Fim do Império, inícios da República, e o sentimento de repúdio ao sistema leva um homem religioso, simples e comum, porém letrado, a transformar-se no líder dos excluídos da nova cultura, das novas regras políticas e sociais do jogo, numa área restrita e agreste. O bacharel provisionado e construtor de templos Antônio Vicente Mendes Maciel, assim foi descrito por Euclides antes de reportar o massacre de Canudos: - Antonio Conselheiro, espécie bizarra de grande homem pelo avesso, tem o grande valor de sintetizar admiravelmente todos os elementos negativos, todos os agentes de redução do nosso povo. Porém, foi o líder que reuniu sua gente e criou Canudos, com sua mensagem sebastianista arcaica montada no seu carisma ancestral, mesmo bíblico. A República - alegando-se ameaçada - os reprime e os destrói.

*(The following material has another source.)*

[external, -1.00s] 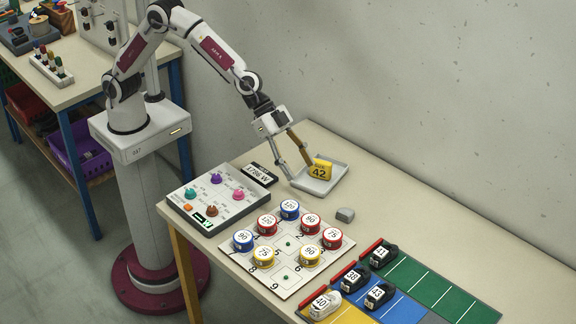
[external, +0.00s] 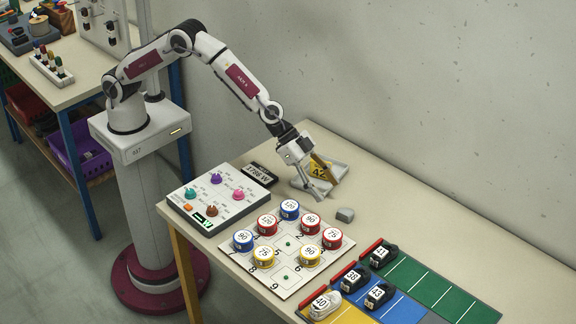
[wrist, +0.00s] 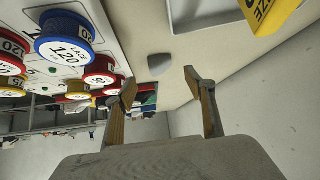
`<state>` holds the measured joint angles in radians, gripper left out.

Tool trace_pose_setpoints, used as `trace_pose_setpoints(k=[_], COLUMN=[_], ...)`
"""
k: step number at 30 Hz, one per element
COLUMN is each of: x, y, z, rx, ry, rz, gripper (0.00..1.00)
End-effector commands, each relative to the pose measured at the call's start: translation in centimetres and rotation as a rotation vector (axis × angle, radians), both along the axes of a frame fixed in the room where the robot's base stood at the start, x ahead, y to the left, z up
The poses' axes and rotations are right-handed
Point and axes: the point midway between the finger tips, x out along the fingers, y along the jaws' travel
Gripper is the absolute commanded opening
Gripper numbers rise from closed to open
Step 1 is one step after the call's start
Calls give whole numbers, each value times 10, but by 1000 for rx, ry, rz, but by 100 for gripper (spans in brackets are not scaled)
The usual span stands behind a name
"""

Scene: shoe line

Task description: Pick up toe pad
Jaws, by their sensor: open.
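The toe pad looks to be the small grey rounded block (external: 345,214) lying on the bench, right of the numbered board. It also shows in the wrist view (wrist: 159,64), beyond my fingertips and between their lines. My gripper (external: 319,189) is open and empty, up and left of the block in the external view and apart from it. In the wrist view both fingers (wrist: 160,80) are spread with nothing between them.
A grey tray (external: 341,172) with a yellow size 42 tag (external: 318,167) stands behind my gripper, partly hidden. The numbered board (external: 284,279) holds several lace spools. Shoes stand on coloured lanes (external: 435,283) at the right. Bench right of the tray is clear.

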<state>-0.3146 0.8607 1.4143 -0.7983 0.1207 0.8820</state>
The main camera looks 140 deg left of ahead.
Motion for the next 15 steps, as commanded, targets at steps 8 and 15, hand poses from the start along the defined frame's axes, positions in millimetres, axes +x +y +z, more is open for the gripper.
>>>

Euclides da Cunha foi, quanto à personagem, sua antítese. Sem pendores religiosos, técnico, militar, letrado, intelectual complexo e republicano militante de primeira linha, viu no que chamou de “Nova Vendéia” uma ameaça à modernidade importada pelo país e, por decisão própria, inimistou-se com o sebastianista caboclo, escrevendo a respeito na mídia mais influente da época, “O Estado de São Paulo”, usando todos os recursos do idioma. A República, satisfeita, o revela e o promove.

Sendo verdade que o comentário é que define o jornalista e o separa do simples repórter, como este foi ao lugar dos fatos para informar ao público sobre o "levante monarquista". E voltou como o primeiro, fiel não à verdade da República, mas à dos fatos, de acordo com seus princípios e valores. Reportagem maldita, reveladora da ferocidade humana na guerra, os escritos de Euclides fugiram, contudo, da retratação sanguinária do massacre de Canudos como se justa fora a causa, e ele mero repórter do lado vencedor.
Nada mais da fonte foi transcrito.